Итак – трагедия. Без обиняков обозначу ее коллизию: сражение творческой силы с силой зла. А особенность этой коллизии в том, что смысл и цель поступков героя – не «духовная победа» вообще, не духовное сопротивление в социальном или абстрактно-философском плане, а победа собственно художественная, поэтическая, литературная, если угодно, – победа над насилием, враждебным возвышающей человека творческой игре.

Слово «игра» не случайно пришло на ум, оно невольно сопровождает вас по ходу чтения книги. Дочитав ее до конца, на последней странице, в кратком списке литературы, я обнаружила работу англоязычной исследовательницы Дарры Голдстейн «Nikolai Zabolotsky. Play for mortal stakes» («Игра со смертельными ставками», «Игра, где ставка – смерть»). Мне не попадалась эта книга, но, судя по названию, мысли ее автора шли в том же направлении.

Дар Заболоцкого был так велик, что на руках у него, можно сказать, имелись сплошь козырные карты. Нам, знающим лишь о том, что уцелело на поле сражения, остается только догадываться, как огромен он был, этот дар. М. В. Юдина, понимавшая поэта так, как гению свойственно понимать собрата – «когда пред ним гремит и блещет иного гения полет», говорит о «величественной партитуре творчества Заболоцкого». Действительно, ему изначально дано было потенциальное многозвучие, многоголосие при четкой очерченности творческих задач.
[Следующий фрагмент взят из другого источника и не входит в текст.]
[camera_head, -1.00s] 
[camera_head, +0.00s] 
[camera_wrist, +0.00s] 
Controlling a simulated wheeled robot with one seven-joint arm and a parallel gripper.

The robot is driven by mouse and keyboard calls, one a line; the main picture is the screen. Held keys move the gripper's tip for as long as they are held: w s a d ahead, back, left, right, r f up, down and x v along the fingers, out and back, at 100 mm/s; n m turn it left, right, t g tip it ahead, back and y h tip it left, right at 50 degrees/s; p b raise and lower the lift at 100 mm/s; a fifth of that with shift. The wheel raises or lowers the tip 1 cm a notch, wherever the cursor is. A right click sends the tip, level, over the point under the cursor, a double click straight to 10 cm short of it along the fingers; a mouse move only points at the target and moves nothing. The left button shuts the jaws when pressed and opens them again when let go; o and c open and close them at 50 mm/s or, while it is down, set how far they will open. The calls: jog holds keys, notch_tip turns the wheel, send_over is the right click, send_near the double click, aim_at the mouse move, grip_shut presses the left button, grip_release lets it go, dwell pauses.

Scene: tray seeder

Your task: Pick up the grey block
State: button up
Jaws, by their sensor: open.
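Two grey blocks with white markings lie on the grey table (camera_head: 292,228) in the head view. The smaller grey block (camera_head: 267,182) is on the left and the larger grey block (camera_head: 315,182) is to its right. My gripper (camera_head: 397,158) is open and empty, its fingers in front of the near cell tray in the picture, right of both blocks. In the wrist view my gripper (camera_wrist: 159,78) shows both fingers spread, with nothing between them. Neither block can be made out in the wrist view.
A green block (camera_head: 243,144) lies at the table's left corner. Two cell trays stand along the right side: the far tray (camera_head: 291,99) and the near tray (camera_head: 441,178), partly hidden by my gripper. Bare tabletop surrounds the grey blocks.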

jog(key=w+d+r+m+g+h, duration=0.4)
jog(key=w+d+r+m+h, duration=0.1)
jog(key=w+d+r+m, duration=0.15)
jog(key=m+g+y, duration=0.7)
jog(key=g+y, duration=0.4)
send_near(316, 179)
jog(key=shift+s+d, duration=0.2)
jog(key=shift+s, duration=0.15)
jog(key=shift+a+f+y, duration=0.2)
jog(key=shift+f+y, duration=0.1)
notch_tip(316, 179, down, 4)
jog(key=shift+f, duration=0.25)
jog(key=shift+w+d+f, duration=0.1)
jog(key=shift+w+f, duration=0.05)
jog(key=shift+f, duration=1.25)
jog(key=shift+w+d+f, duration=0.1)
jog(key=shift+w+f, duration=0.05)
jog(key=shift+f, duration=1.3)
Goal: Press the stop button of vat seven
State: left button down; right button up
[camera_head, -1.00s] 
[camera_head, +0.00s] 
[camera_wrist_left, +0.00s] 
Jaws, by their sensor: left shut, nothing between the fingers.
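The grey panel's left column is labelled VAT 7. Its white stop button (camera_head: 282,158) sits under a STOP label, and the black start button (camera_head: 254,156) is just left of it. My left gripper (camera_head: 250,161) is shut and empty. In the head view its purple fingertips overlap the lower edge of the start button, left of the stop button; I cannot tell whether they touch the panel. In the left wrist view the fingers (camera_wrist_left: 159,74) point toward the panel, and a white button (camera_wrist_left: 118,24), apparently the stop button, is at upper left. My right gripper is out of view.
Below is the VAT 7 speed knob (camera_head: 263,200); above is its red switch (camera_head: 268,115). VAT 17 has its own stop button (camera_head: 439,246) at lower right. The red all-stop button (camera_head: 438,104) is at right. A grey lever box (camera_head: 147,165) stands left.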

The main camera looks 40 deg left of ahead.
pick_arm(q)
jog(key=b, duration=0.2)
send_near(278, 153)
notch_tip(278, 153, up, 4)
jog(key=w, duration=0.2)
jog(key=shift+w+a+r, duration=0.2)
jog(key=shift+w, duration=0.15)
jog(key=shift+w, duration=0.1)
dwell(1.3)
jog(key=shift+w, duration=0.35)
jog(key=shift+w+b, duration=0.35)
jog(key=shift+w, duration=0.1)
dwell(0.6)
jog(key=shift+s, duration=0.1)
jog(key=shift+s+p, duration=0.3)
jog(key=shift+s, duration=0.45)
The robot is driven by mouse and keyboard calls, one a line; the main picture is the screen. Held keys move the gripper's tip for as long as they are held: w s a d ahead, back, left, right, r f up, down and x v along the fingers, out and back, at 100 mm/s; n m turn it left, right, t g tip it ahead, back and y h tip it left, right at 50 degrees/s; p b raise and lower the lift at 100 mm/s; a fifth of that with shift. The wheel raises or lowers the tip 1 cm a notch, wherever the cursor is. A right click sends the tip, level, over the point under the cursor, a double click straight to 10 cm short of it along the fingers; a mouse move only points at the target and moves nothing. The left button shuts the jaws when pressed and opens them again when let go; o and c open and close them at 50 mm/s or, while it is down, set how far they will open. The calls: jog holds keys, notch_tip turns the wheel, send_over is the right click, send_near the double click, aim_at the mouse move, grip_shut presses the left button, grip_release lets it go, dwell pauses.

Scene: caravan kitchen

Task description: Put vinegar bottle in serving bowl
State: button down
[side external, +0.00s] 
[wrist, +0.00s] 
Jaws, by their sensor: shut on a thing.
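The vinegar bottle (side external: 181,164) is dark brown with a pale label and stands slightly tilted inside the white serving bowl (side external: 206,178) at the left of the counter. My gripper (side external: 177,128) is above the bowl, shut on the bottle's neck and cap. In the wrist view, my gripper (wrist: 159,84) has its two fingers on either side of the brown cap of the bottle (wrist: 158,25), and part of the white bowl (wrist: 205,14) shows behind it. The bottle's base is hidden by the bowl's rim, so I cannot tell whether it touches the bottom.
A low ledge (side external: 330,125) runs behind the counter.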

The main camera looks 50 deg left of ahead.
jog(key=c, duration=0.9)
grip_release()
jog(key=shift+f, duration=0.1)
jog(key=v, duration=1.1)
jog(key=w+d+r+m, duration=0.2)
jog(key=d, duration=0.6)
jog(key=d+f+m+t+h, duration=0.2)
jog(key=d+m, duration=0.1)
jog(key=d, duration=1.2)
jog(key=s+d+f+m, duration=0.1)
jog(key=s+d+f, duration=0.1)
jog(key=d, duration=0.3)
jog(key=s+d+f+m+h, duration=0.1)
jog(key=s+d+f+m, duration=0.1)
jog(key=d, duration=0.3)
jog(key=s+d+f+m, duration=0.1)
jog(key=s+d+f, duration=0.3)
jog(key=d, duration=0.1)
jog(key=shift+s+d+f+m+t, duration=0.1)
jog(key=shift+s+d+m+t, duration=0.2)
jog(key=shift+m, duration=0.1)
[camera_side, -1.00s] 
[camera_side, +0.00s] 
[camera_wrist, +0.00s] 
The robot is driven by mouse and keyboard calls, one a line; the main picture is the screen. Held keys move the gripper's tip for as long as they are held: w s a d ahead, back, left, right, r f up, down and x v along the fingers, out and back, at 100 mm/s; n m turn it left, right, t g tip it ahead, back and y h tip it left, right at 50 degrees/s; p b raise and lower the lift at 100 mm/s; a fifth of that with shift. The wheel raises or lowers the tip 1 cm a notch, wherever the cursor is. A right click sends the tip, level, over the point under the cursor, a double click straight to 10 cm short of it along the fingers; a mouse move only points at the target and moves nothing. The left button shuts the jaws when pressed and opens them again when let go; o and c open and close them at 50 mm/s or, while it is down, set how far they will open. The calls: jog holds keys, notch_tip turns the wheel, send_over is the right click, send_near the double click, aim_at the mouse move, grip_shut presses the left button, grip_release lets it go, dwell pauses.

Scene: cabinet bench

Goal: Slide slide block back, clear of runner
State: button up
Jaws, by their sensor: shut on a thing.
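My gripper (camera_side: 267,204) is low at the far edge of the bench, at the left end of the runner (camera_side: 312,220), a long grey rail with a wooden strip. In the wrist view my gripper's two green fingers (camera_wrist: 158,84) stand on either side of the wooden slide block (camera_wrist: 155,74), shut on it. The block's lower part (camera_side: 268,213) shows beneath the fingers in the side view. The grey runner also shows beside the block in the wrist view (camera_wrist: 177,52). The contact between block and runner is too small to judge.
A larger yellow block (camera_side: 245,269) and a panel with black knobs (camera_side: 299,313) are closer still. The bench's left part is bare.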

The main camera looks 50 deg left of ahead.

И когда грубая идеологическая сила выбивала из рук очередной козырь, перекрывала очередной регистр звучания, в ход пускалась новая победительная карта, вступал новый полнозвучный регистр. Так – до самой смерти. «Рубрук в Монголии», предсмертная поэма, созданная столько же дерзкой мускульной силой, сколько просветленным умом и воображением, свидетельствует против всех, искавших в позднем Заболоцком следы усталости и творческой капитуляции. Но никогда мы не узнаем, не услышим, не прочтем Заболоцкого, работающего во всю мощь своего Богом дарованного полифонического инструмента. «Я нашел в себе силу остаться в живых», – напишет он поразительную фразу в заявлении, адресованном 17 февраля 1944 года Особому совещанию НКВД СССР и по сдержанному накалу сопротивления сопоставимом со знаменитым письмом М. А. Булгакова советскому правительству. «Остался в живых» – и как поэт, как звезда в великом поэтическом созвездии века. Однако – не как равный себе возможному, себе, замысленному богом искусства… быть может… страшно сказать… «вторым Пушкиным».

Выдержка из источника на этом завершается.